Task brief: Repeat the lines from the one containing "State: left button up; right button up" through the last line of the data, exactly, pictures omitted.

Data section:
______________________________

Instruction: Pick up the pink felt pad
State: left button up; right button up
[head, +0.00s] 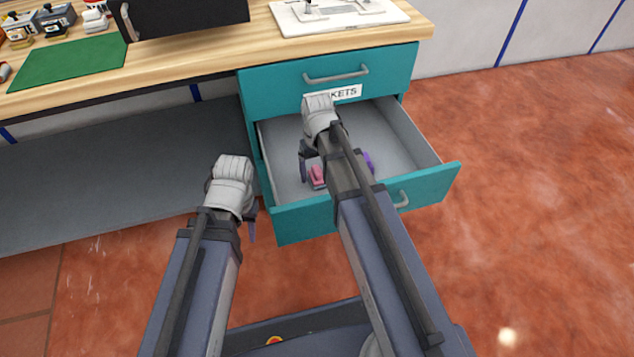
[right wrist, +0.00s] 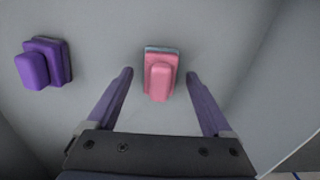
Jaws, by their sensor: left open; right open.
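The pink felt pad (head: 317,176) lies on the floor of the open lower drawer (head: 287,223), near its front left. In the right wrist view the pink pad (right wrist: 160,75) shows between and just beyond the fingertips, with a raised pink block on top and a grey edge at the back. My right gripper (right wrist: 160,78) is open and empty above the drawer floor; in the head view its arm hides part of the drawer. My left gripper (head: 248,225) is open, outside the drawer to its left, with its fingers mostly hidden.
A shut, labelled drawer (head: 275,90) sits above. The workbench holds a green mat (head: 70,62) and a white board (head: 338,15).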

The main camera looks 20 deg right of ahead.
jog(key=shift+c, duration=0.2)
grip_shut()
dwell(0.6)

______________________________

Task response:
State: left button up; right button up
[head, +0.00s] 
[right wrist, +0.00s] 
Jaws, by their sensor: left open; right open.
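The pink felt pad (head: 317,176) lies on the floor of the open lower drawer (head: 287,223), near its front left. In the right wrist view the pink pad (right wrist: 160,75) shows between and just beyond the fingertips, with a raised pink block on top and a grey edge at the back. My right gripper (right wrist: 160,78) is open and empty above the drawer floor; in the head view its arm hides part of the drawer. My left gripper (head: 248,225) is open, outside the drawer to its left, with its fingers mostly hidden.
A shut, labelled drawer (head: 275,90) sits above. The workbench holds a green mat (head: 70,62) and a white board (head: 338,15).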

The main camera looks 20 deg right of ahead.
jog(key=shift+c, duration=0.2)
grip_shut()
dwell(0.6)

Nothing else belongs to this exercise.